You say you’ve done everything so i’ll assume you have. Did you ask your mate specifically if she, duh, he, is asexual? Some folks are. If it’s the affirmative then you either feal with it, assuming it is not you personally, by free masturbation , which is fine, or leaving the marriage on good terms, so that each of you have the life you want. Really it’s pretty simple. What do you want and need and then go get it. I really wish you well.
Thanks Mark for your reply and your wishes.
No she’s not asexual. She says she has a really high libido and wants sex with a man (nobody specific in mind, she says), but just doesn’t find me attractive any more, and has no desire to have sex or any other physical intimacy with me.

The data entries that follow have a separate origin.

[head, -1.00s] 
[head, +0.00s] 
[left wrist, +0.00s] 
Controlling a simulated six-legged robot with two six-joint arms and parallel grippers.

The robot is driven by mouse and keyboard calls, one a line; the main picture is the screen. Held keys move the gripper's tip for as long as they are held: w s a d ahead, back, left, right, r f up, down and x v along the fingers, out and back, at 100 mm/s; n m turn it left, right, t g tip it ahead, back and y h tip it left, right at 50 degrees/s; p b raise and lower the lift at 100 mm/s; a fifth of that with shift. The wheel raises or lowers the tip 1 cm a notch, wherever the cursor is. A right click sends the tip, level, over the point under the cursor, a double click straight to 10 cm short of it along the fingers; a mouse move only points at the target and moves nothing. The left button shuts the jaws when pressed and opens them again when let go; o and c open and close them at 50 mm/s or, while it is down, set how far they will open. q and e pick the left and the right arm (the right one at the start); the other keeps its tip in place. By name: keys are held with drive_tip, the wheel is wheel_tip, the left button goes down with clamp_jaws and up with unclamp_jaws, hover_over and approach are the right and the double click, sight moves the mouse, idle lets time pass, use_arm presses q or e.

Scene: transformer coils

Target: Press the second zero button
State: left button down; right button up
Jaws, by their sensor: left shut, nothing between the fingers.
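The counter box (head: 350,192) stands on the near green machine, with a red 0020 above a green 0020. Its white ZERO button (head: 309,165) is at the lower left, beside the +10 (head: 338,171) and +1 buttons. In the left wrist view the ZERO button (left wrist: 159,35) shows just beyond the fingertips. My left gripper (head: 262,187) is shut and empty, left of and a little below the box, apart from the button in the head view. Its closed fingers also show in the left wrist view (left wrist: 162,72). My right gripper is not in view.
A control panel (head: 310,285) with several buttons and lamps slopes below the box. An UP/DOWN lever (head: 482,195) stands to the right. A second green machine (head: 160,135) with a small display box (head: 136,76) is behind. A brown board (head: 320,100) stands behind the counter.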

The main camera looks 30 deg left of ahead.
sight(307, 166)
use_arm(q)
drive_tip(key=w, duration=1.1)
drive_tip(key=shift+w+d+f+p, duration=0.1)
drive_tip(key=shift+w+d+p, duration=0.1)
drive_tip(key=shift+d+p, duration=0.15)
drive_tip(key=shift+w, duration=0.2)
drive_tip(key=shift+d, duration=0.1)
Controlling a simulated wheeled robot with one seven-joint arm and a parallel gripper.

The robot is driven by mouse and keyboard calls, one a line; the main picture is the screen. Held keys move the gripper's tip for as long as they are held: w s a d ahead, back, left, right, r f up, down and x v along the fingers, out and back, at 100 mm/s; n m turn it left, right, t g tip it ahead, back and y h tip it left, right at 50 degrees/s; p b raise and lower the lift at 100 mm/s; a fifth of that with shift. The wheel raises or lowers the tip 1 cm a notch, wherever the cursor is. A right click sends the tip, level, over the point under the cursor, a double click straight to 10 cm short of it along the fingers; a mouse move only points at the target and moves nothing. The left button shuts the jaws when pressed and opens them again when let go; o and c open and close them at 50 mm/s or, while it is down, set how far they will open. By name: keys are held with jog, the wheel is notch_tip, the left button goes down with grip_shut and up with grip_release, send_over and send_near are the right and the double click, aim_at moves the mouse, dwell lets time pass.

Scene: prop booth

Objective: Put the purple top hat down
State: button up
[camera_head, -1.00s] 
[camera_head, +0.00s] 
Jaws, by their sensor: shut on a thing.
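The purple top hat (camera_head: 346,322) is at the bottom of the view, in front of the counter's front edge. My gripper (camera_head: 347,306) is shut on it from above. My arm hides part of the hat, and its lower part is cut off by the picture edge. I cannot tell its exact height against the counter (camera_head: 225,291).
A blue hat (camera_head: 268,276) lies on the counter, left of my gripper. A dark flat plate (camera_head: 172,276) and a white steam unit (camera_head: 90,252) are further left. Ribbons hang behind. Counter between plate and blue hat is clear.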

Masturbation is ok up to a point but I find her really attractive still and it’s kind of torture living so close with someone like that when they don’t want you in return.
I wish leaving the marriage was as simple as you suggest it is.

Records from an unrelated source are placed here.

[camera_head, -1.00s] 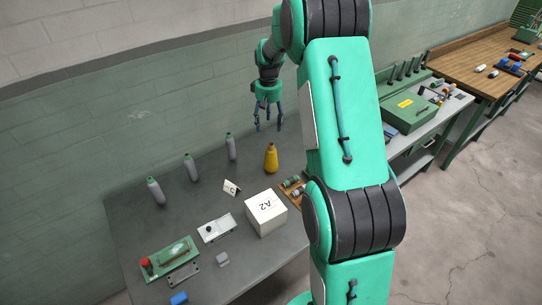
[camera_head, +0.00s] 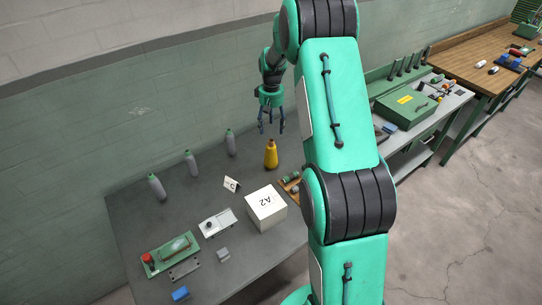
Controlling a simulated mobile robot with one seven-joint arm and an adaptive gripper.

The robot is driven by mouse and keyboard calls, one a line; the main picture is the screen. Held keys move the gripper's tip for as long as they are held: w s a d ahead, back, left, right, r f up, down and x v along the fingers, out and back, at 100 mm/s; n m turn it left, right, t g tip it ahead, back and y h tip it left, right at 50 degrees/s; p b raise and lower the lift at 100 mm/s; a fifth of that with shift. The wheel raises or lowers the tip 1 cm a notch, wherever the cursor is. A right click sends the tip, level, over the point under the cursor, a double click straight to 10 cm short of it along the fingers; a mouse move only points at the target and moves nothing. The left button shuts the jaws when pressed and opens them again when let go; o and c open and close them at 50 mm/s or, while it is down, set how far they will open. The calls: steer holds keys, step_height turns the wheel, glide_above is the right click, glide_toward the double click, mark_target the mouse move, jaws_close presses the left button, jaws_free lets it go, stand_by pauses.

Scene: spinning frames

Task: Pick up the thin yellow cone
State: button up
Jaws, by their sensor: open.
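The yellow cone (camera_head: 271,156) is a bobbin-like shape with a narrow top, standing upright on the dark grey table (camera_head: 150,225) near its back right. My gripper (camera_head: 271,129) is open and points down, its fingers just above the cone's top. In this view the fingertips look close to the cone, but I cannot tell the exact gap. Nothing is between the fingers that I can see.
Grey bobbins with green tops (camera_head: 191,163) stand in a row left of the cone. A white A2 box (camera_head: 266,208), a "C" card (camera_head: 232,184) and a wooden tray (camera_head: 291,183) are in front of it. A green wall (camera_head: 100,150) rises behind.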

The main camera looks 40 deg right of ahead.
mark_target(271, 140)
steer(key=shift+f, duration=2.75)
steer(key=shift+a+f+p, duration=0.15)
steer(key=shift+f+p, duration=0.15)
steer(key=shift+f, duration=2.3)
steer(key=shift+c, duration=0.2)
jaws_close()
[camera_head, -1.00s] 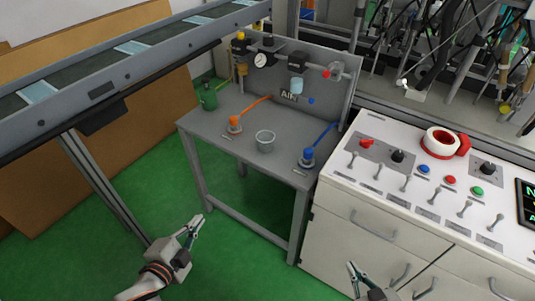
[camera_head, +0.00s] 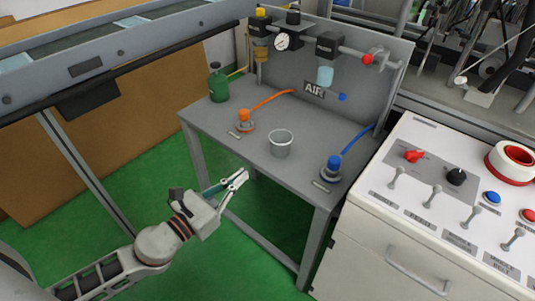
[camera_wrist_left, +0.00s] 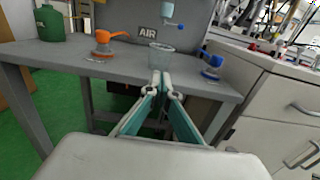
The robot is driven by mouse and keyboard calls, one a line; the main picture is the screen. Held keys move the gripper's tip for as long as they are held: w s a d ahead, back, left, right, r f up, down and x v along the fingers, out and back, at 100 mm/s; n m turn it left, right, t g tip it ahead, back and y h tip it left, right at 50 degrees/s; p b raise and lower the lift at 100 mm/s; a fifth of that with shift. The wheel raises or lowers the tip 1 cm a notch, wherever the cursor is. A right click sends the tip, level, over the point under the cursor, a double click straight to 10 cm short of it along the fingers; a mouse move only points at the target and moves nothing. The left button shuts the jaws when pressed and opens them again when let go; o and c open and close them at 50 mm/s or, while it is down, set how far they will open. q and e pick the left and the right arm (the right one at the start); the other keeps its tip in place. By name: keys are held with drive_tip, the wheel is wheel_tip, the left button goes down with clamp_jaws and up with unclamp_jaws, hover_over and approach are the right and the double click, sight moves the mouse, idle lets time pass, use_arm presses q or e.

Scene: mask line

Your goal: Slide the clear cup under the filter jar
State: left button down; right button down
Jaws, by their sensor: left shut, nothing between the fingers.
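The clear cup (camera_head: 281,143) stands upright on the grey table (camera_head: 225,122), near its middle front. It also shows in the left wrist view (camera_wrist_left: 161,60), just beyond the fingertips. A pale blue jar (camera_head: 325,76) hangs below a black unit on the back panel, behind and right of the cup, above the tabletop. An amber jar (camera_head: 261,54) hangs further left; I cannot tell for certain which is the filter jar. My left gripper (camera_head: 243,177) is shut and empty, in front of the table's front edge and apart from the cup. My right gripper is out of view.
An orange-topped fitting (camera_head: 245,119) with an orange hose stands left of the cup, a blue one (camera_head: 331,168) right of it. A green canister (camera_head: 218,86) is at the back left. A white control cabinet (camera_head: 440,190) adjoins the right. Table is clear behind the cup.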

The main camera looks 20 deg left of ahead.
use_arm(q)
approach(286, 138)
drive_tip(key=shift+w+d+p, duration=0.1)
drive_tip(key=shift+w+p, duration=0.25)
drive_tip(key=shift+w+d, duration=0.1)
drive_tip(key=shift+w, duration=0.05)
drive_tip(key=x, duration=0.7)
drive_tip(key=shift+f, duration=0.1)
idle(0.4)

It’s a brave new world for relationships. Wishing to magically acquire the traits of your partner is a recipe for disaster. With less need for financial dependence people have more options and need better reasons to stay together! Having a dynamic relationship that allows for growth is the key for most couples.
“You need a partner with drive and ambition because you lack the ability to direct your own life…” Yup…my ex tried to piggyback onto my academic and career goals…I think he initially tried to encourage me and support me with the hope that I would pull him up the ladder afterwards…in retrospect, I didn’t notice his scheming and manipulation at the time….plus I was so young and focused on myself…how could I possibly help him? Towards the end, he was uber-controlling and irritable as I became more independent and confident…eventually, I had to cut him loose…he was dragging on me… Read more »
My (now ex) partner and I couldn’t have been more different. I haven’t lived anywhere longer than four years and he had never left the city he grew up in. I (only semi consciously) saw chaos as being alive, and would find ways to create drama in my life. He ordered his life in order to minimize any unexpected occurances. My emotional world was very dramatic and messy, he preferred not to acknowledge his. I was attracted to him because he was kind, and I experienced a sense of safety when I was with him. He was attracted to the… Read more »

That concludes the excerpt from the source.